The basic baked salmon loaf is made from a 15 ounce can of pink salmon, a less expensive option then red salmon, bread crumbs, eggs and spices. Salmon loaf is delicious with tartar sauce or white sauce served with it. This is an old recipe for salmon loaf from my childhood. It was a Lent favorite and inexpensive main course.

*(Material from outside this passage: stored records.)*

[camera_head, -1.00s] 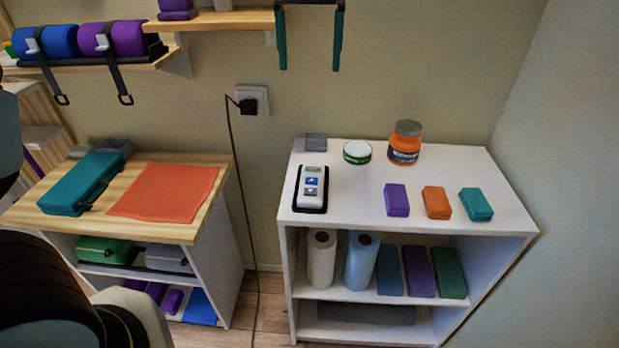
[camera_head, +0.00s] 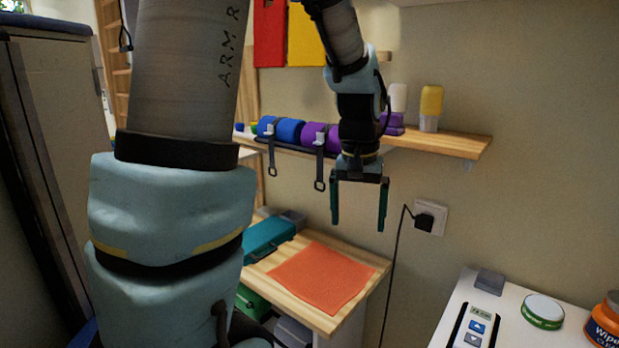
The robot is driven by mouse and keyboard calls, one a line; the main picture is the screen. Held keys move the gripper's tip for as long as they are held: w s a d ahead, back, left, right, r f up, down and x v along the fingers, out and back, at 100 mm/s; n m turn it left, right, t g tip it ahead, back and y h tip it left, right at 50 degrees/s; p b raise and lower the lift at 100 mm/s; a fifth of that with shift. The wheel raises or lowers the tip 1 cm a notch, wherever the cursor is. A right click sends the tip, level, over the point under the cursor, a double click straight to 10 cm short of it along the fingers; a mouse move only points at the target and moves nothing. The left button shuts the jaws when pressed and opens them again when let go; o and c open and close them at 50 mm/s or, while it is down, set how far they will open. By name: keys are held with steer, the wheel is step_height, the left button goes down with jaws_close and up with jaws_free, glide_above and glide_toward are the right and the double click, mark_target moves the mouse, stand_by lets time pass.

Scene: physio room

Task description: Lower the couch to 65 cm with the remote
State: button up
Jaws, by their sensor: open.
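The remote (camera_head: 473,329) lies on the white cabinet top at the lower right. It is white with a small display and blue arrow buttons, and it sits on a dark pad or holder. Its lower end is cut off by the picture's edge. The display shows figures too small to read surely. My gripper (camera_head: 359,222) hangs fingers down in front of the wall, above the wooden side table and left of the remote. Its two dark green fingers are apart with nothing between them. I cannot make out the couch for sure.
A grey block (camera_head: 489,281), a green-rimmed tin (camera_head: 542,311) and an orange tub (camera_head: 605,322) stand around the remote. A wall socket (camera_head: 430,218) has a plugged black cable hanging down. The wooden shelf (camera_head: 455,143) is behind my gripper. An orange cloth (camera_head: 320,277) lies on the side table.

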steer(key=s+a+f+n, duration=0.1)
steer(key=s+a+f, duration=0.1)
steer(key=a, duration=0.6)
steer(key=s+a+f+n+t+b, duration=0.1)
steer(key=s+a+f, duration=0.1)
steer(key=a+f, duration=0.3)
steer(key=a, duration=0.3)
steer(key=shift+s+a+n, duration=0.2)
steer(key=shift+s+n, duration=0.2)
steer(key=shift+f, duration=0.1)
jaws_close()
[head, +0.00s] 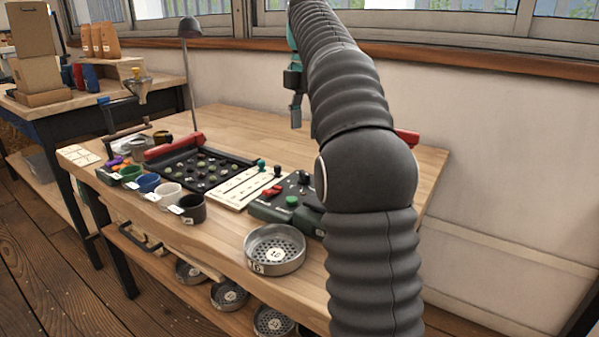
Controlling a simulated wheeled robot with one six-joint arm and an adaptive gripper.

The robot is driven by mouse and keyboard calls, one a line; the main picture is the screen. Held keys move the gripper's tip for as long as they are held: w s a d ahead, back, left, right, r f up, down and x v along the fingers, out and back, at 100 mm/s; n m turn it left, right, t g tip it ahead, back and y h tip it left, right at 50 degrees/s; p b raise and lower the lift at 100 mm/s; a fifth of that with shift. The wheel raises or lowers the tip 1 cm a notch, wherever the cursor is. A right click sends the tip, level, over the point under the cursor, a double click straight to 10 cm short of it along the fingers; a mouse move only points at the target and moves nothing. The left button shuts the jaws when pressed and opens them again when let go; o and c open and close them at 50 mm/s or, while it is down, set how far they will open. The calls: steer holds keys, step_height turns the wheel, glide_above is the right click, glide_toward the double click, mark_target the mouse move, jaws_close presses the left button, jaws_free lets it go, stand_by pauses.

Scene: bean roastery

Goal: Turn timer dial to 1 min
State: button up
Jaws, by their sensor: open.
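A dark green control box (270,212) stands on the right part of the workbench, partly hidden behind my arm. On its top I see a green button (292,201), a red switch (271,190) and a small dark knob (305,178). The knob may be the timer dial; its marks and setting are too small to read. My gripper (296,122) is up behind the box, in front of the pale wall, apart from the box and touching nothing that I can see. It is small and seen side-on, open, with nothing visible in it.
A sieve pan (275,263) stands at the bench's front edge. Left of the box are a white card board (240,188), a black tray of beans (182,172) and several cups. A lamp (190,60) rises behind. The bench's back middle is bare.

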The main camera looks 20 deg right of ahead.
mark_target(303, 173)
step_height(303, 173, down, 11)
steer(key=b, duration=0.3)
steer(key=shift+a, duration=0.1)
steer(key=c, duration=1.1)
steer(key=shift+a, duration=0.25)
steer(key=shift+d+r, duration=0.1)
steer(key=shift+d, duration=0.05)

White sauce recipe with tarragon can be found here.
Pink Salmon Loaf
- 1 can (14.75 ounces) pink salmon
- 2 cup soft bread crumbs
- 1/4 cup finely chopped onion
- 2 tablespoons finely chopped pimento
- 2 tablespoons finely chopped bell pepper
- 1/4 cup milk
- 2 eggs
- 1 tablespoon parsley
- 1 tablespoon lemon juice
- 2 tablespoon broth saved from salmon can
- dash of pepper
Preheat oven 350 degrees. Prepare 3 inch by 7 inch loaf pan with shortening.
Drain salmon and save 2 tablespoons broth. Mix all ingredients by hand in a medium bowl until blended and moist. Pat into loaf pan. Cover with foil to keep the moisture in while baking. Bake at 350 degree for 45 minutes. Serve with tartar sauce on the side or drizzle white sauce.